GoalFront logo

Argentina's Fiery Comeback Against England in World Cup Semifinal

They might need to check the foundations of the Mercedes-Benz Stadium.

When Lautaro Martinez’s 92nd-minute header ripped past Jordan Pickford, the roar from the Albiceleste end didn’t just lift the roof. It felt like it bent steel. Argentina, written off as weary and one-paced for much of this tournament, are back in a World Cup final after a savage, breathless 2-1 comeback against England that crackled from first whistle to last.

At 39, Lionel Messi is supposed to be gliding gently toward the sunset. Instead, he waded into a street fight. He teed up Enzo Fernandez’s thunderous 85th-minute equaliser, then slipped the decisive ball that Lautaro buried deep into stoppage time. The old maestro still dealt the final passes. The story of the night, though, was everything that happened around him: a game that turned into open warfare.

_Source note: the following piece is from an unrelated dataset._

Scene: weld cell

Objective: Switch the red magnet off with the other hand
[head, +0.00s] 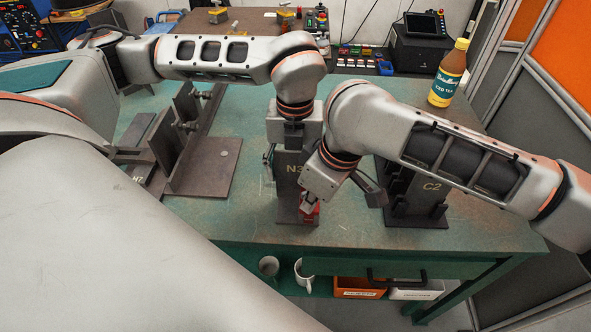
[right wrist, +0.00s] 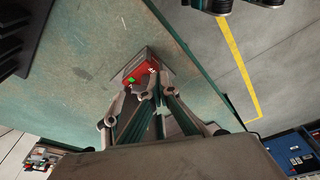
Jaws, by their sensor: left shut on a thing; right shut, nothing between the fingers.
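The red magnet (head: 311,212) sits low at the front of the dark upright plate marked N3 (head: 290,186). In the right wrist view the magnet (right wrist: 140,73) shows a green spot and a pale mark on its red face. My right gripper (head: 308,199) is shut and empty, with its fingertips (right wrist: 154,84) right at the magnet; I cannot tell whether they touch it. My left gripper (head: 292,148) points down from above and is shut on the N3 plate. Its fingertips are largely hidden by its own body and the plate.
A dark stand marked C2 (head: 415,200) is to the right. Dark angled fixtures (head: 205,165) stand at left. An iced tea bottle (head: 448,73) stands at the back right. Mugs (head: 303,275) and bins (head: 360,288) are below the green bench's (head: 350,230) front edge.

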Argentina arrived in Atlanta accused of playing in second gear, of leaning on late surges and Messi’s sorcery to paper over heavy legs. Lionel Scaloni responded by ripping up the script. No cautious probing. No slow burn. He sent his team out to press, harry, and scrap for every yard, and England found themselves dragged into a contest that felt more like a grudge match than a semifinal.

And then there was the name on the teamsheet that made English stomachs tighten: Simeone.

For England, seeing “Simeone” on the starting XI reopened an old wound. Saint-Etienne, 1998. Diego Simeone, the provocateur. David Beckham, the red card. A generation’s worth of resentment. This time it was his 23-year-old son, Giuliano, thrown into the starting lineup as if Scaloni had decided to weaponise history itself.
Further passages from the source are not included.